- **The task**
Exactly as written, please set down all of the entries again, with no pictures.
>> Begin Material
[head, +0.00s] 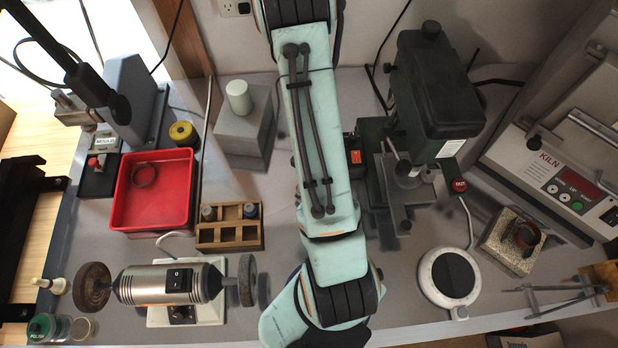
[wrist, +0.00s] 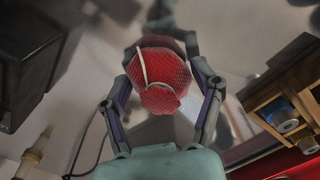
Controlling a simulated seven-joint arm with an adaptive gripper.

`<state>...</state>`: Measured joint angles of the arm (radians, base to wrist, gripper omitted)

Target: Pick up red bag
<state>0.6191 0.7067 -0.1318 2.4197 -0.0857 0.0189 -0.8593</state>
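The red bag (wrist: 163,84) shows in the wrist view as a rounded, red, mesh-textured bundle with a pale strap or cord across it. It lies between the two fingers of my gripper (wrist: 160,50), one finger along each side. The fingers look very near its sides, but I cannot tell whether both press on it or whether it is lifted. In the head view my arm covers the area, so neither the bag nor the fingertips show there.
A wooden holder (head: 229,237) and a red tray (head: 122,214) stand left of my arm. A green drill press (head: 380,133) stands close on the right. A bench grinder (head: 165,284) is front left. A round white-rimmed plate (head: 427,283) and the kiln (head: 540,160) are right.

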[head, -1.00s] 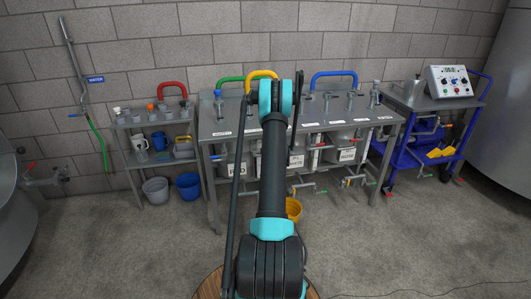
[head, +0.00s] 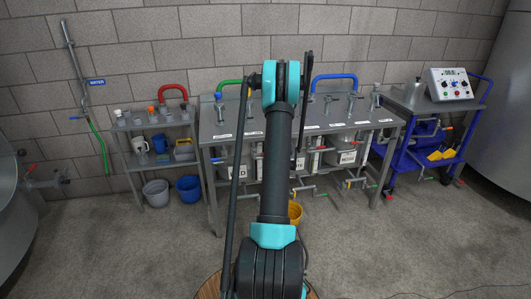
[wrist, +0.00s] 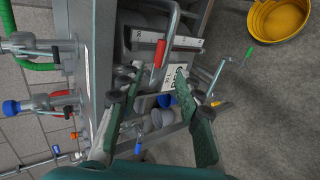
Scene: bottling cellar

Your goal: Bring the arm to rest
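My gripper (wrist: 157,80) shows in the wrist view with its two dark green fingers spread apart and nothing held between them. Past the fingers are a red-handled lever (wrist: 160,53) and the metal bench's side with a white label. I cannot tell how far they are from the fingertips. In the head view my arm (head: 275,165) rises in the middle of the picture, in front of the bench. Its far part and my gripper are hidden there behind the near links.
The metal bench (head: 228,129) with valves and hoses stands ahead. A small shelf (head: 127,126) with jugs is left, a blue cart (head: 398,157) right. A yellow bucket (wrist: 281,18) stands on the floor by the bench. The floor at front right is mostly clear.

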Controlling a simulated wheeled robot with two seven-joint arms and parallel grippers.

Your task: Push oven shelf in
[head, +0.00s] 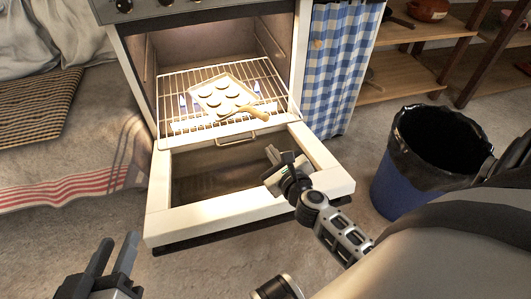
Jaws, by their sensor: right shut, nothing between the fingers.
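The oven shelf (171,87) is a wire rack in the lit oven (137,62), its front edge near the mouth above the lowered door. How far it sticks out is hard to tell. A pale baking tray (243,92) with several round pieces lies on it, with a wooden-handled tool (243,112) at its front right. My right gripper (276,157) is shut and empty over the right part of the open oven door (165,212), in front of the shelf and apart from it. My left gripper (117,252) is open and empty at the lower left, away from the oven.
The open door with its dark glass juts out into the floor space. A blue bin (398,188) with a black liner stands at the right. A checked curtain (337,65) hangs beside the oven. A striped cloth (75,194) lies at the left. Wooden shelves (398,76) stand behind.

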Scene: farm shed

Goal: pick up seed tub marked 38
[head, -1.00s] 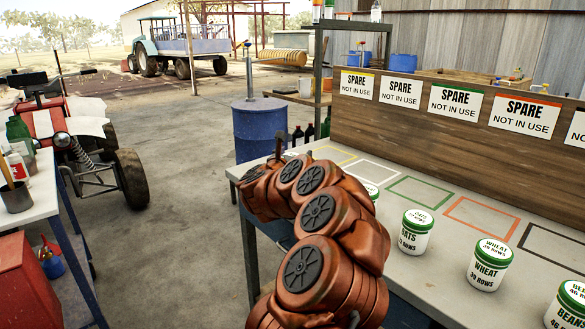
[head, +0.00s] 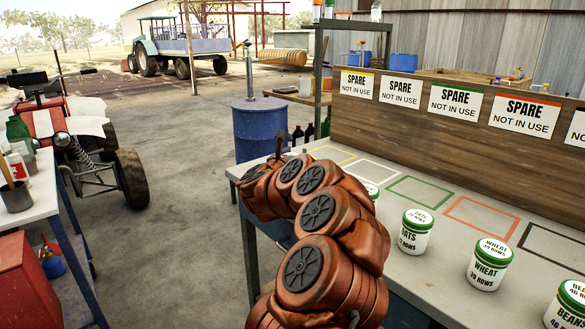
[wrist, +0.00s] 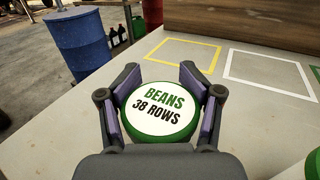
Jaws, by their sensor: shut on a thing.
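The seed tub marked 38 (wrist: 160,108) shows from above in the wrist view. Its white lid reads "BEANS 38 ROWS" and has a green rim. My gripper (wrist: 160,90) has a finger on each side of the tub and is shut on it. The tub's lower body is hidden, so I cannot tell whether its base touches the bench.
An oats tub (head: 415,232), a wheat tub (head: 488,264) and another beans tub (head: 568,306) stand to the right on the bench (head: 440,275). Coloured outlines, including a yellow one (wrist: 186,52), mark its back. A wooden board (head: 430,125) stands behind. A blue drum (head: 262,130) stands beyond.

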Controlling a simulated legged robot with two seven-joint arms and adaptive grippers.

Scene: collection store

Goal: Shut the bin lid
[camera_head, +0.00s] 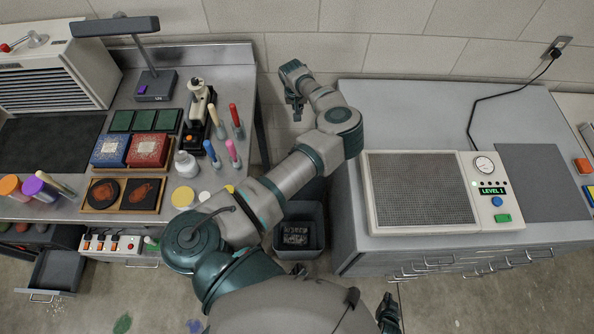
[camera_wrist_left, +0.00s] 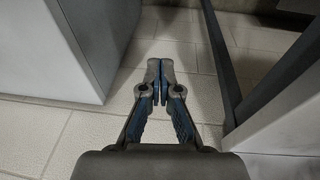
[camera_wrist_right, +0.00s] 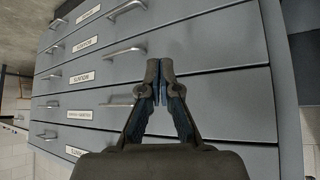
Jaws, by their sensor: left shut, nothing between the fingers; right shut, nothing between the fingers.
>> End Material
- **Output of the task**
[head, +0.00s] 
[wrist, +0.00s] 
Controlling a simulated seven-joint arm with an adaptive gripper.

`<state>...</state>`: Measured joint angles of the arm (radians, base to wrist, gripper omitted)

Target: Pick up red bag
<state>0.6191 0.7067 -0.1318 2.4197 -0.0857 0.0189 -0.8593</state>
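The red bag (wrist: 163,84) shows in the wrist view as a rounded, red, mesh-textured bundle with a pale strap or cord across it. It lies between the two fingers of my gripper (wrist: 160,50), one finger along each side. The fingers look very near its sides, but I cannot tell whether both press on it or whether it is lifted. In the head view my arm covers the area, so neither the bag nor the fingertips show there.
A wooden holder (head: 229,237) and a red tray (head: 122,214) stand left of my arm. A green drill press (head: 380,133) stands close on the right. A bench grinder (head: 165,284) is front left. A round white-rimmed plate (head: 427,283) and the kiln (head: 540,160) are right.

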[head, -1.00s] 
[head, +0.00s] 
[wrist, +0.00s] 
Scene: bottling cellar

Your goal: Bring the arm to rest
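My gripper (wrist: 157,80) shows in the wrist view with its two dark green fingers spread apart and nothing held between them. Past the fingers are a red-handled lever (wrist: 160,53) and the metal bench's side with a white label. I cannot tell how far they are from the fingertips. In the head view my arm (head: 275,165) rises in the middle of the picture, in front of the bench. Its far part and my gripper are hidden there behind the near links.
The metal bench (head: 228,129) with valves and hoses stands ahead. A small shelf (head: 127,126) with jugs is left, a blue cart (head: 398,157) right. A yellow bucket (wrist: 281,18) stands on the floor by the bench. The floor at front right is mostly clear.

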Controlling a simulated wheeled robot with two seven-joint arms and parallel grippers.

Your task: Push oven shelf in
[head, +0.00s] 
Jaws, by their sensor: right shut, nothing between the fingers.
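The oven shelf (171,87) is a wire rack in the lit oven (137,62), its front edge near the mouth above the lowered door. How far it sticks out is hard to tell. A pale baking tray (243,92) with several round pieces lies on it, with a wooden-handled tool (243,112) at its front right. My right gripper (276,157) is shut and empty over the right part of the open oven door (165,212), in front of the shelf and apart from it. My left gripper (117,252) is open and empty at the lower left, away from the oven.
The open door with its dark glass juts out into the floor space. A blue bin (398,188) with a black liner stands at the right. A checked curtain (337,65) hangs beside the oven. A striped cloth (75,194) lies at the left. Wooden shelves (398,76) stand behind.

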Scene: farm shed

Goal: pick up seed tub marked 38
[head, -1.00s] 
[head, +0.00s] 
[wrist, +0.00s] 
Jaws, by their sensor: shut on a thing.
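The seed tub marked 38 (wrist: 160,108) shows from above in the wrist view. Its white lid reads "BEANS 38 ROWS" and has a green rim. My gripper (wrist: 160,90) has a finger on each side of the tub and is shut on it. The tub's lower body is hidden, so I cannot tell whether its base touches the bench.
An oats tub (head: 415,232), a wheat tub (head: 488,264) and another beans tub (head: 568,306) stand to the right on the bench (head: 440,275). Coloured outlines, including a yellow one (wrist: 186,52), mark its back. A wooden board (head: 430,125) stands behind. A blue drum (head: 262,130) stands beyond.

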Controlling a simulated legged robot with two seven-joint arms and adaptive grippers.

Scene: collection store

Goal: Shut the bin lid
[camera_head, +0.00s] 
[camera_wrist_left, +0.00s] 
[camera_wrist_right, +0.00s] 
Jaws, by their sensor: left shut, nothing between the fingers; right shut, nothing between the fingers.

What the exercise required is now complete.